◆ REQUIREMENT: Reproduce every entry exactly as shown.

◆ RECORDS FOR PROCESSING:

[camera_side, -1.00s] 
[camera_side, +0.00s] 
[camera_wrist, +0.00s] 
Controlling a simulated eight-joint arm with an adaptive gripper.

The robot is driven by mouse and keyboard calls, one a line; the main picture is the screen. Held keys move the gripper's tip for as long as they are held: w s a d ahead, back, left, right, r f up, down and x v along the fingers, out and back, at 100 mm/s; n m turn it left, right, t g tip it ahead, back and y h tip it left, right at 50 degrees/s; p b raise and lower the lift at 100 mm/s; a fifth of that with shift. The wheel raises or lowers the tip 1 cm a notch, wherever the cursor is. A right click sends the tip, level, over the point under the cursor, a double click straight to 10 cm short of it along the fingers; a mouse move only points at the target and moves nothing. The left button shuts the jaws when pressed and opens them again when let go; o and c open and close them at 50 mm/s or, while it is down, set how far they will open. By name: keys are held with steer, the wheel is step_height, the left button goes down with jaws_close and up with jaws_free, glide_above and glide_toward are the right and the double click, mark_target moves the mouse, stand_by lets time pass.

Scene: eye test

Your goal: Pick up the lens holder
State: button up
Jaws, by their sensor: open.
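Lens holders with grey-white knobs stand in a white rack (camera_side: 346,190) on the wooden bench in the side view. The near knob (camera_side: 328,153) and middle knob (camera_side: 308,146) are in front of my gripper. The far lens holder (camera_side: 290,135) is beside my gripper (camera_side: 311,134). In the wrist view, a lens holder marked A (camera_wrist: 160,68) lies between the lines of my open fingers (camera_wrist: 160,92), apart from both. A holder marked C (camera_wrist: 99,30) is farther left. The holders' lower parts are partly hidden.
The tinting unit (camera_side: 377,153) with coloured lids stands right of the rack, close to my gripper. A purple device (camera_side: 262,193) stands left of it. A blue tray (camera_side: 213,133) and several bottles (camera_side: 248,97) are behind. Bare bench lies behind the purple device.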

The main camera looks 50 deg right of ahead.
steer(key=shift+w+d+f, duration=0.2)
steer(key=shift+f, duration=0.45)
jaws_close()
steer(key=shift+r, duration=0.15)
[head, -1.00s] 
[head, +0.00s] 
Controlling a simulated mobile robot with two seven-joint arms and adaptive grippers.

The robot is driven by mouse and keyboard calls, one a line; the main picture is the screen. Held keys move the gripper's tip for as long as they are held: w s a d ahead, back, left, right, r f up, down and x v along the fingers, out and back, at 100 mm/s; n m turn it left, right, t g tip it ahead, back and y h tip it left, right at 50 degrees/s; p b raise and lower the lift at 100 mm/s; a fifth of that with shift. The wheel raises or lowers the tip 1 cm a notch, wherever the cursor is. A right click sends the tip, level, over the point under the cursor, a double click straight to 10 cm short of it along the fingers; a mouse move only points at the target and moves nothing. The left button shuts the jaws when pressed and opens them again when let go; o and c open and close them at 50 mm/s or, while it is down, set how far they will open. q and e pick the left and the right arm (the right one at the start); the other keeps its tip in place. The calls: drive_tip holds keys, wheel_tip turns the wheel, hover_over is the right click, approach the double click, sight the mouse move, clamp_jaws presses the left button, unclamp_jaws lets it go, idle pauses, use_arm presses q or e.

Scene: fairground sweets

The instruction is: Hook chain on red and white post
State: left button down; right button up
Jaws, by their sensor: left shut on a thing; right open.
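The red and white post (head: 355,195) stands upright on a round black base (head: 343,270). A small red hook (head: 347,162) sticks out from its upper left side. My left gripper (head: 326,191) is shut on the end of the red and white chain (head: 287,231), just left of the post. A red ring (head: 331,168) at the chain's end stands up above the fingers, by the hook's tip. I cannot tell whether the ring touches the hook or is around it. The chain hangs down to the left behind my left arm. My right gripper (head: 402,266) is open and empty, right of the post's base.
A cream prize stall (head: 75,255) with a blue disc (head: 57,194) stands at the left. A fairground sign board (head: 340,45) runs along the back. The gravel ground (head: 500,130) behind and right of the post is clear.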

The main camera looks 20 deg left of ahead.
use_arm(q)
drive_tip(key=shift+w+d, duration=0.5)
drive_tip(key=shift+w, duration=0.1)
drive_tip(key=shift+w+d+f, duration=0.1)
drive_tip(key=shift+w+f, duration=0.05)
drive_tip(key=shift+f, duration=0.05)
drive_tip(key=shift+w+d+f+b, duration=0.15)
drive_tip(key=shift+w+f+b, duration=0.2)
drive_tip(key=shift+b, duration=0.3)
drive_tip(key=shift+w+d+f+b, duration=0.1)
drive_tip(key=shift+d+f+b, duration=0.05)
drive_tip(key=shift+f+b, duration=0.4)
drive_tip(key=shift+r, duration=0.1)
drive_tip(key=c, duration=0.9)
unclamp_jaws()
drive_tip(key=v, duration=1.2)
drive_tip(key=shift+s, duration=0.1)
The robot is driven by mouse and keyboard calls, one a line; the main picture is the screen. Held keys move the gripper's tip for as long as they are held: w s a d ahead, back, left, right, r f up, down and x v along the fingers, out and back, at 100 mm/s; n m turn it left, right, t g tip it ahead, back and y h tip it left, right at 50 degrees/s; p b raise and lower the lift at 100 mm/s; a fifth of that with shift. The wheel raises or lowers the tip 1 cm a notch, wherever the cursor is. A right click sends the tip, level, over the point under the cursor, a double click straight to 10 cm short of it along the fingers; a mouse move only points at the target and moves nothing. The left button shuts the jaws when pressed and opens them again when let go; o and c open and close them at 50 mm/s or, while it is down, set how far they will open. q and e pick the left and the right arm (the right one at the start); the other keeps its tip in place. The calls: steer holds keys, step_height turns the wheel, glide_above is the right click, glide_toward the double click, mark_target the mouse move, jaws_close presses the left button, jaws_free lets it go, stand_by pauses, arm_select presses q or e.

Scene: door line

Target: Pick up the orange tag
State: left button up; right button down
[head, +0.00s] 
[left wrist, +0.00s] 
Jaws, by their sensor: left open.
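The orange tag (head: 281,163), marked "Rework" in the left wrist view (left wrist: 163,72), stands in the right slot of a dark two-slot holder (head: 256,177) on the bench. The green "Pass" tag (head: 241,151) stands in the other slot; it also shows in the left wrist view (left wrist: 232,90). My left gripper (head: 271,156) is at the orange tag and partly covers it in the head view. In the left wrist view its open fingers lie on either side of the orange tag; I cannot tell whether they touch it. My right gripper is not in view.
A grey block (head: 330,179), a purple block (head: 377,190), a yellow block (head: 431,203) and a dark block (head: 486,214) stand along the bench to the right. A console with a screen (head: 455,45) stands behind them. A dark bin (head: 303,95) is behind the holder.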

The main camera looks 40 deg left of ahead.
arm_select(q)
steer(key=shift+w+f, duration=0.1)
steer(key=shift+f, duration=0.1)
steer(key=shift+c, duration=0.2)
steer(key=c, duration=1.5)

◆ WRITTEN RESPONSE:
[camera_side, -1.00s] 
[camera_side, +0.00s] 
[camera_wrist, +0.00s] 
Controlling a simulated eight-joint arm with an adaptive gripper.

The robot is driven by mouse and keyboard calls, one a line; the main picture is the screen. Held keys move the gripper's tip for as long as they are held: w s a d ahead, back, left, right, r f up, down and x v along the fingers, out and back, at 100 mm/s; n m turn it left, right, t g tip it ahead, back and y h tip it left, right at 50 degrees/s; p b raise and lower the lift at 100 mm/s; a fifth of that with shift. The wheel raises or lowers the tip 1 cm a notch, wherever the cursor is. A right click sends the tip, level, over the point under the cursor, a double click straight to 10 cm short of it along the fingers; a mouse move only points at the target and moves nothing. The left button shuts the jaws when pressed and opens them again when let go; o and c open and close them at 50 mm/s or, while it is down, set how far they will open. By name: keys are held with steer, the wheel is step_height, the left button goes down with jaws_close and up with jaws_free, glide_above and glide_toward are the right and the double click, mark_target moves the mouse, stand_by lets time pass.

Scene: eye test

Your goal: Pick up the lens holder
State: button up
Jaws, by their sensor: open.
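Lens holders with grey-white knobs stand in a white rack (camera_side: 346,190) on the wooden bench in the side view. The near knob (camera_side: 328,153) and middle knob (camera_side: 308,146) are in front of my gripper. The far lens holder (camera_side: 290,135) is beside my gripper (camera_side: 311,134). In the wrist view, a lens holder marked A (camera_wrist: 160,68) lies between the lines of my open fingers (camera_wrist: 160,92), apart from both. A holder marked C (camera_wrist: 99,30) is farther left. The holders' lower parts are partly hidden.
The tinting unit (camera_side: 377,153) with coloured lids stands right of the rack, close to my gripper. A purple device (camera_side: 262,193) stands left of it. A blue tray (camera_side: 213,133) and several bottles (camera_side: 248,97) are behind. Bare bench lies behind the purple device.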

The main camera looks 50 deg right of ahead.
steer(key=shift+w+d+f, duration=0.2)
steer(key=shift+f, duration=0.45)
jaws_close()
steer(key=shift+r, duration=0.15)
[head, -1.00s] 
[head, +0.00s] 
Controlling a simulated mobile robot with two seven-joint arms and adaptive grippers.

The robot is driven by mouse and keyboard calls, one a line; the main picture is the screen. Held keys move the gripper's tip for as long as they are held: w s a d ahead, back, left, right, r f up, down and x v along the fingers, out and back, at 100 mm/s; n m turn it left, right, t g tip it ahead, back and y h tip it left, right at 50 degrees/s; p b raise and lower the lift at 100 mm/s; a fifth of that with shift. The wheel raises or lowers the tip 1 cm a notch, wherever the cursor is. A right click sends the tip, level, over the point under the cursor, a double click straight to 10 cm short of it along the fingers; a mouse move only points at the target and moves nothing. The left button shuts the jaws when pressed and opens them again when let go; o and c open and close them at 50 mm/s or, while it is down, set how far they will open. q and e pick the left and the right arm (the right one at the start); the other keeps its tip in place. The calls: drive_tip holds keys, wheel_tip turns the wheel, hover_over is the right click, approach the double click, sight the mouse move, clamp_jaws presses the left button, unclamp_jaws lets it go, idle pauses, use_arm presses q or e.

Scene: fairground sweets

The instruction is: Hook chain on red and white post
State: left button down; right button up
Jaws, by their sensor: left shut on a thing; right open.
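The red and white post (head: 355,195) stands upright on a round black base (head: 343,270). A small red hook (head: 347,162) sticks out from its upper left side. My left gripper (head: 326,191) is shut on the end of the red and white chain (head: 287,231), just left of the post. A red ring (head: 331,168) at the chain's end stands up above the fingers, by the hook's tip. I cannot tell whether the ring touches the hook or is around it. The chain hangs down to the left behind my left arm. My right gripper (head: 402,266) is open and empty, right of the post's base.
A cream prize stall (head: 75,255) with a blue disc (head: 57,194) stands at the left. A fairground sign board (head: 340,45) runs along the back. The gravel ground (head: 500,130) behind and right of the post is clear.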

The main camera looks 20 deg left of ahead.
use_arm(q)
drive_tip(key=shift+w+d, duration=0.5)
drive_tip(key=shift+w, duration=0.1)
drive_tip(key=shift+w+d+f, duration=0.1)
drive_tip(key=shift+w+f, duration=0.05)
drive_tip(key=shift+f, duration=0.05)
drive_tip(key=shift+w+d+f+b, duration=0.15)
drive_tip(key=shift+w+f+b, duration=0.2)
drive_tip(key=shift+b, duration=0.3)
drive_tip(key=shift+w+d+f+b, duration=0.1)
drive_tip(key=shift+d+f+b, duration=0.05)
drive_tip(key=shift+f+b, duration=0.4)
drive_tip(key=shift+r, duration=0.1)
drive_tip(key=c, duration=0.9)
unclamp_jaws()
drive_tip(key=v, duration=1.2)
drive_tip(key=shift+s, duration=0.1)
The robot is driven by mouse and keyboard calls, one a line; the main picture is the screen. Held keys move the gripper's tip for as long as they are held: w s a d ahead, back, left, right, r f up, down and x v along the fingers, out and back, at 100 mm/s; n m turn it left, right, t g tip it ahead, back and y h tip it left, right at 50 degrees/s; p b raise and lower the lift at 100 mm/s; a fifth of that with shift. The wheel raises or lowers the tip 1 cm a notch, wherever the cursor is. A right click sends the tip, level, over the point under the cursor, a double click straight to 10 cm short of it along the fingers; a mouse move only points at the target and moves nothing. The left button shuts the jaws when pressed and opens them again when let go; o and c open and close them at 50 mm/s or, while it is down, set how far they will open. q and e pick the left and the right arm (the right one at the start); the other keeps its tip in place. The calls: steer holds keys, step_height turns the wheel, glide_above is the right click, glide_toward the double click, mark_target the mouse move, jaws_close presses the left button, jaws_free lets it go, stand_by pauses, arm_select presses q or e.

Scene: door line

Target: Pick up the orange tag
State: left button up; right button down
[head, +0.00s] 
[left wrist, +0.00s] 
Jaws, by their sensor: left open.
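The orange tag (head: 281,163), marked "Rework" in the left wrist view (left wrist: 163,72), stands in the right slot of a dark two-slot holder (head: 256,177) on the bench. The green "Pass" tag (head: 241,151) stands in the other slot; it also shows in the left wrist view (left wrist: 232,90). My left gripper (head: 271,156) is at the orange tag and partly covers it in the head view. In the left wrist view its open fingers lie on either side of the orange tag; I cannot tell whether they touch it. My right gripper is not in view.
A grey block (head: 330,179), a purple block (head: 377,190), a yellow block (head: 431,203) and a dark block (head: 486,214) stand along the bench to the right. A console with a screen (head: 455,45) stands behind them. A dark bin (head: 303,95) is behind the holder.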

The main camera looks 40 deg left of ahead.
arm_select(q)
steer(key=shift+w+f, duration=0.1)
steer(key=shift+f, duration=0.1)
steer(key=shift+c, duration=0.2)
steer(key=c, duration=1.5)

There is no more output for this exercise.